Filter for the word "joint" and keep each matching line.

[Start of Exercise material]

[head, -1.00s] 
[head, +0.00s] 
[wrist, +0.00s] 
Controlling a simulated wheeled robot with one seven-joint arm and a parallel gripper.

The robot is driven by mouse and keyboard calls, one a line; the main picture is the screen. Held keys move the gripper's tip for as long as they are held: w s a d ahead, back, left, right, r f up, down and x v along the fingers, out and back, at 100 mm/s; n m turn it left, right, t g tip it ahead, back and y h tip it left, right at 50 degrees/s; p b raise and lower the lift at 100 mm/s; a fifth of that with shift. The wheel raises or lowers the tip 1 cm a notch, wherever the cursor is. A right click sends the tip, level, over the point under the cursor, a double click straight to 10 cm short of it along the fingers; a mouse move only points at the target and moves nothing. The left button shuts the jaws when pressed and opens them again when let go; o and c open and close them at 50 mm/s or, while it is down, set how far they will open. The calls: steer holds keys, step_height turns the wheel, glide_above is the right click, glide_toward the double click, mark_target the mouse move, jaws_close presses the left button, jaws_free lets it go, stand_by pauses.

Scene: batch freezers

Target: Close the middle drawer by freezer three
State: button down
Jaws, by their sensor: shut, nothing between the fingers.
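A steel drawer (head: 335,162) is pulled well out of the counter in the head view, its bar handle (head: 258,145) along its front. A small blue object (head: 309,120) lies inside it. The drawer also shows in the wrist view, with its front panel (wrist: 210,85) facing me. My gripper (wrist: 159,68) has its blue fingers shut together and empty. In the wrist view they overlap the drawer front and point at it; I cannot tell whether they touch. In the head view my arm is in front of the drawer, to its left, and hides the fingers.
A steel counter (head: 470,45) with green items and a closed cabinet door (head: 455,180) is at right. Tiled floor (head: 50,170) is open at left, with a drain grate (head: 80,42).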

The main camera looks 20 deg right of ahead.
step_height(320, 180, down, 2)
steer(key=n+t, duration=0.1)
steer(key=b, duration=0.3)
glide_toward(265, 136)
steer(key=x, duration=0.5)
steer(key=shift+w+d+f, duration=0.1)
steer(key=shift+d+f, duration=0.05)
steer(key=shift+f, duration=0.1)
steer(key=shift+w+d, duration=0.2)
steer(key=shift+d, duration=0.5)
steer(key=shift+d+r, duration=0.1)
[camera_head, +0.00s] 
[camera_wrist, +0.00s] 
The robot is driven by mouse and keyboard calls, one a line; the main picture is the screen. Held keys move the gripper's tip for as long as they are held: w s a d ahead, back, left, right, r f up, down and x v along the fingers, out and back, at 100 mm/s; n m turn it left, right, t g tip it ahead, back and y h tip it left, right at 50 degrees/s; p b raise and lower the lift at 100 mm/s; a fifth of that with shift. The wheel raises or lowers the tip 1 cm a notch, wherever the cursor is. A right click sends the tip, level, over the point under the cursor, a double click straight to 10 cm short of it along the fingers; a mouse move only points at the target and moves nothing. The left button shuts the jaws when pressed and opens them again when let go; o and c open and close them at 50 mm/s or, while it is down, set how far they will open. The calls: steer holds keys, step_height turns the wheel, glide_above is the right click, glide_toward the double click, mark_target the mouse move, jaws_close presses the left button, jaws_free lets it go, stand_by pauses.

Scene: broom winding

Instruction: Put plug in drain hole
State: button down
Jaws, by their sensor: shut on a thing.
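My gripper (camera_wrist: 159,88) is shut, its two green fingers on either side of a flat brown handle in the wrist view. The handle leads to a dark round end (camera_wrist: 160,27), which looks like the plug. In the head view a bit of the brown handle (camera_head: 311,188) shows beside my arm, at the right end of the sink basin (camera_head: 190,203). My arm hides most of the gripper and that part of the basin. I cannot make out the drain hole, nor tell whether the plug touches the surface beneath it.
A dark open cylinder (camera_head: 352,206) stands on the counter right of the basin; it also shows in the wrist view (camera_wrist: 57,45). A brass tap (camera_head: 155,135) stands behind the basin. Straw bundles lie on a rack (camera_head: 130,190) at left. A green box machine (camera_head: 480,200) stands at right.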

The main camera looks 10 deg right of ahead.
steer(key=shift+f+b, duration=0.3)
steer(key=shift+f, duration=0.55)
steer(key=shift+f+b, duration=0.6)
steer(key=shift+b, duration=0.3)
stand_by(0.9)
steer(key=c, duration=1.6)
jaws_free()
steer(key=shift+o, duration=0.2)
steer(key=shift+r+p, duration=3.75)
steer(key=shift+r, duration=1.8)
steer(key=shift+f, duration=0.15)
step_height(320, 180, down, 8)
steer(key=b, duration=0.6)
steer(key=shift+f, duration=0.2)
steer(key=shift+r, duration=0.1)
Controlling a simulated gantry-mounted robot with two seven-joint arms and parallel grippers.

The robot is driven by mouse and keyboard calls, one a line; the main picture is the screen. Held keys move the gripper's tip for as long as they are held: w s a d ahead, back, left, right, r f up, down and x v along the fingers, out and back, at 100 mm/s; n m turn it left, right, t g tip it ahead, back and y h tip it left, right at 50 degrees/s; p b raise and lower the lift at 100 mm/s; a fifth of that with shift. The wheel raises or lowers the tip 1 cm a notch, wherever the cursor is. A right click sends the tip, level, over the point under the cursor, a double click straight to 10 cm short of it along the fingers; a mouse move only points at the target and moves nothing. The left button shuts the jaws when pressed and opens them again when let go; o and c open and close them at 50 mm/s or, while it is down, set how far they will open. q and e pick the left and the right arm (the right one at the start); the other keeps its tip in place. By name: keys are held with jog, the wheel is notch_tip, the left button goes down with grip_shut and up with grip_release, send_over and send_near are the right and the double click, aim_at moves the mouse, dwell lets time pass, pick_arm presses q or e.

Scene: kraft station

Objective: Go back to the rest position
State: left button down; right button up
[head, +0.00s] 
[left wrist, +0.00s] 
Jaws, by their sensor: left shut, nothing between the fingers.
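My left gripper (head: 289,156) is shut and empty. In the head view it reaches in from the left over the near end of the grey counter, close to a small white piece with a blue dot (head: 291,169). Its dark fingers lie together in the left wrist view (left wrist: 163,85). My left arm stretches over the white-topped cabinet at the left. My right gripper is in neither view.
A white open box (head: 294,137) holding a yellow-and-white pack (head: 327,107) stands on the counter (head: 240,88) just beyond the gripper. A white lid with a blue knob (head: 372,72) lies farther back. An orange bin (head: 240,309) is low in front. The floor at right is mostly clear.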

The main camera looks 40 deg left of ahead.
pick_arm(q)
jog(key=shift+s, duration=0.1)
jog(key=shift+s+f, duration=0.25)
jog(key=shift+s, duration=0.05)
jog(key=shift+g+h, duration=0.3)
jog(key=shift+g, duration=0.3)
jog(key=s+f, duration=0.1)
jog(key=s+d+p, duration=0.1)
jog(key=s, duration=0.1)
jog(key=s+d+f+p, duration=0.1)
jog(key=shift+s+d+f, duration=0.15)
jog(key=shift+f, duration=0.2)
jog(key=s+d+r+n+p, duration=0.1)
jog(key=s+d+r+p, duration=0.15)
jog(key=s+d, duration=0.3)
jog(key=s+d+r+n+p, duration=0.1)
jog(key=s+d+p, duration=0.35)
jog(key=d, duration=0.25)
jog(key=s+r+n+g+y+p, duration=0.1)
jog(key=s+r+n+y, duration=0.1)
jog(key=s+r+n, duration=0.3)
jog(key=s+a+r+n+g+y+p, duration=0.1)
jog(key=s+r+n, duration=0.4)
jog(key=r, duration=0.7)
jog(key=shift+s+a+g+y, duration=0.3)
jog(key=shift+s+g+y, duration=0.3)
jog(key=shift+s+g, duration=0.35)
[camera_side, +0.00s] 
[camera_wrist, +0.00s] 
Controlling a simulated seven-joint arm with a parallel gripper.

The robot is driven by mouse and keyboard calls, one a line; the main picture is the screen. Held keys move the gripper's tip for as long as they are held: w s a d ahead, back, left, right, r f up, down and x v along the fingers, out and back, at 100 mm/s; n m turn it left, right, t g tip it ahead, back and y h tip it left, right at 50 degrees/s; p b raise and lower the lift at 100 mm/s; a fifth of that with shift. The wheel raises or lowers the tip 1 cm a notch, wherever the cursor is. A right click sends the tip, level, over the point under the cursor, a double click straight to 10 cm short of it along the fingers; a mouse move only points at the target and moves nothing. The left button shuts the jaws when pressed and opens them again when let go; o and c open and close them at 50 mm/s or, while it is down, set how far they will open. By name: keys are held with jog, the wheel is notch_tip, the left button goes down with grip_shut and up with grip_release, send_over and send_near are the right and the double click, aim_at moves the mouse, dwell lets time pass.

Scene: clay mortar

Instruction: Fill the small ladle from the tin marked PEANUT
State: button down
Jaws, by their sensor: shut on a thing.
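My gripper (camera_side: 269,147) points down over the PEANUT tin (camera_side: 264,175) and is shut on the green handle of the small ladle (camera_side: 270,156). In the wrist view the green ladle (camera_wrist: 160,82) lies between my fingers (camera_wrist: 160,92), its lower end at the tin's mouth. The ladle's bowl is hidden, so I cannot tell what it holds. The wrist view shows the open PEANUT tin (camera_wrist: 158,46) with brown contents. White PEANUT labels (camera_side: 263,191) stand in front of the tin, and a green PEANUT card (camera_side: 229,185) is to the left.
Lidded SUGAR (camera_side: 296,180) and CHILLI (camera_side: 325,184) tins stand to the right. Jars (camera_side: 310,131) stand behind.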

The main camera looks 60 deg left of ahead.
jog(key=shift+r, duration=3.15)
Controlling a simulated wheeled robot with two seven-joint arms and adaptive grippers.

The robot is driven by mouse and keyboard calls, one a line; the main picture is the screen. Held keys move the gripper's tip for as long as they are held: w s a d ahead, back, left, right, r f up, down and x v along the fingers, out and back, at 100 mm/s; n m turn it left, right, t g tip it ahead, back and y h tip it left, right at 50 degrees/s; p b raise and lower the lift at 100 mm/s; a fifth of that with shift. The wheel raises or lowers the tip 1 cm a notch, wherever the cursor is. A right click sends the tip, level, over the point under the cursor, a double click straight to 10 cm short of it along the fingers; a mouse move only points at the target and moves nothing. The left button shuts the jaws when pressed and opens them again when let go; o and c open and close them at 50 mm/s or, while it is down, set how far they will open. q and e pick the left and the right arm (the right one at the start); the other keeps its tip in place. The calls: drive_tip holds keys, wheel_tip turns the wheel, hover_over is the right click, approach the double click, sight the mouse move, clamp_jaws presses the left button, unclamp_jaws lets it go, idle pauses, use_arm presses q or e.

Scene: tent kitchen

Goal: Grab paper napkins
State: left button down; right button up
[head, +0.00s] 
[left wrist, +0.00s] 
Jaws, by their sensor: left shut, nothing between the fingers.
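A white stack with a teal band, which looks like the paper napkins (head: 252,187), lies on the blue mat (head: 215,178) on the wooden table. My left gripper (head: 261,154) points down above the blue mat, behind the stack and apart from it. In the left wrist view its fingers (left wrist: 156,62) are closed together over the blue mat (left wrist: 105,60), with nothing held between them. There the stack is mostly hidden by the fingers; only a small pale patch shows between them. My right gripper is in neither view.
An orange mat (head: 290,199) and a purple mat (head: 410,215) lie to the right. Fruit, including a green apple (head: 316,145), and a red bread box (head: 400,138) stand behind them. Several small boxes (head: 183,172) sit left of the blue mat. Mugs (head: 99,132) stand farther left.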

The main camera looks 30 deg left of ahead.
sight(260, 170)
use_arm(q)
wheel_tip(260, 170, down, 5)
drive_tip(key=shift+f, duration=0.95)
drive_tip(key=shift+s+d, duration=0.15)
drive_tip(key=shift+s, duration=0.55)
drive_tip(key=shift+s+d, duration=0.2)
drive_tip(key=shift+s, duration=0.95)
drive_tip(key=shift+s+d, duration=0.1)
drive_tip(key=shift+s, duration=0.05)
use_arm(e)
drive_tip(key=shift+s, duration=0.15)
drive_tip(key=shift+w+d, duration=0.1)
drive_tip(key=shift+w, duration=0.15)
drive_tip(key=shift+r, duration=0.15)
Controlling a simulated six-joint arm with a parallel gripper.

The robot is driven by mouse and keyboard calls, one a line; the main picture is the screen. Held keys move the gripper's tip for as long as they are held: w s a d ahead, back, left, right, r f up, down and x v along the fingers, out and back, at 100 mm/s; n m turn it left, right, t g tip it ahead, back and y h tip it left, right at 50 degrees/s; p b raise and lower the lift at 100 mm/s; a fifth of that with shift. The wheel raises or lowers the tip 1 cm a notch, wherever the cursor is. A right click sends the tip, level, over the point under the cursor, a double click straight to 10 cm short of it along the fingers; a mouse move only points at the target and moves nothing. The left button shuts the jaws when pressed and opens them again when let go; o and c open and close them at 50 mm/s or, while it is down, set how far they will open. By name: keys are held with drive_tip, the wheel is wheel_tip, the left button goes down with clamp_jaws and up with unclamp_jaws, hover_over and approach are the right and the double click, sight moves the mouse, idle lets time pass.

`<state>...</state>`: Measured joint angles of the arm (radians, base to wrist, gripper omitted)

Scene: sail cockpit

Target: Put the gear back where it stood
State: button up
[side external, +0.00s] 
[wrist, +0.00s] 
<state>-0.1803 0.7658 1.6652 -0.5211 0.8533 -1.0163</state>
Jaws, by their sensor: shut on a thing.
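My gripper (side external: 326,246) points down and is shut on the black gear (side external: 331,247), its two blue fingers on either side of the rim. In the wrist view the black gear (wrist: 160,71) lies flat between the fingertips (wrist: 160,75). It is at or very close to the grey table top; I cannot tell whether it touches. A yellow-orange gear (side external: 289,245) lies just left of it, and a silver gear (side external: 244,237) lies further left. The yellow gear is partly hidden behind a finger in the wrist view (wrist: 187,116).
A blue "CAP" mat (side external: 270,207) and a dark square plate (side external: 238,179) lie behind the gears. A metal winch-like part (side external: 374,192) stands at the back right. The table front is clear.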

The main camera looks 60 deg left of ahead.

[End of Exercise material]

Solved exercise:
Controlling a simulated wheeled robot with one seven-joint arm and a parallel gripper.
Controlling a simulated gantry-mounted robot with two seven-joint arms and parallel grippers.
Controlling a simulated seven-joint arm with a parallel gripper.
Controlling a simulated wheeled robot with two seven-joint arms and adaptive grippers.
Controlling a simulated six-joint arm with a parallel gripper.
`<state>...</state>`: Measured joint angles of the arm (radians, base to wrist, gripper omitted)

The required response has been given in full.